*Goal of the exercise*: Quote all of the data exactly as given. Skip every picture it contains.
● ● ●
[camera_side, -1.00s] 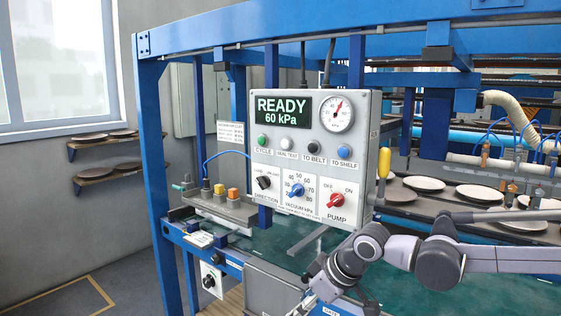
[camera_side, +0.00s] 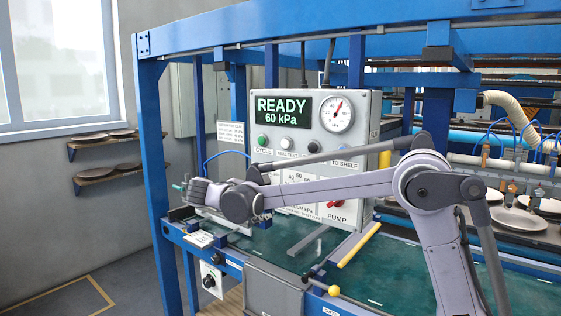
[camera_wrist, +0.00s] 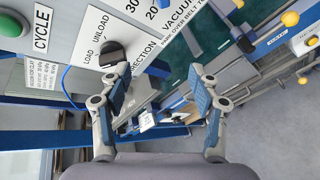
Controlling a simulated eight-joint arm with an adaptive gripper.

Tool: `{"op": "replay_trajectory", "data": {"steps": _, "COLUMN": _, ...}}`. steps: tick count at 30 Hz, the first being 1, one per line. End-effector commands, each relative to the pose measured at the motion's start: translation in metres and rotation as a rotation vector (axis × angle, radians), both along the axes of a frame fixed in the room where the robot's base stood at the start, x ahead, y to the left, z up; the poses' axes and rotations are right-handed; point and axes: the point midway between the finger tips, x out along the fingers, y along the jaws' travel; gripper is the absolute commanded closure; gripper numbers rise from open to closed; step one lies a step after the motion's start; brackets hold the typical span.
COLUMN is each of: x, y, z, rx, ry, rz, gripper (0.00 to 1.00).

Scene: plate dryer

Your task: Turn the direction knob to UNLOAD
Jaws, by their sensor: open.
● ● ●
*Right answer*:
[camera_side, -1.00s] 
[camera_side, +0.00s] 
[camera_wrist, +0.00s] 
Controlling a simulated eight-joint arm with an adaptive gripper.

Tool: `{"op": "replay_trajectory", "data": {"steps": _, "COLUMN": _, ...}}`. steps: tick count at 30 Hz, the first being 1, one per line. End-effector commands, each relative to the pose measured at the motion's start: translation in metres and rotation as a rotation vector (axis × angle, radians), both along the axes of a frame fixed in the room where the robot's base stood at the start, x ahead, y to the left, z up; the poses' axes and rotations are right-handed; point and axes: the point midway between the finger tips, x out along the fingers, y along the jaws' travel; gripper is the absolute commanded closure; gripper numbers rise from open to closed; step one lies a step after the motion's start; brackets hold the typical span.
COLUMN is each of: x, y, z, rx, ry, rz, gripper (0.00 to 1.00).

Scene: plate dryer

Your task: Turn the direction knob to UNLOAD
Jaws, by their sensor: open.

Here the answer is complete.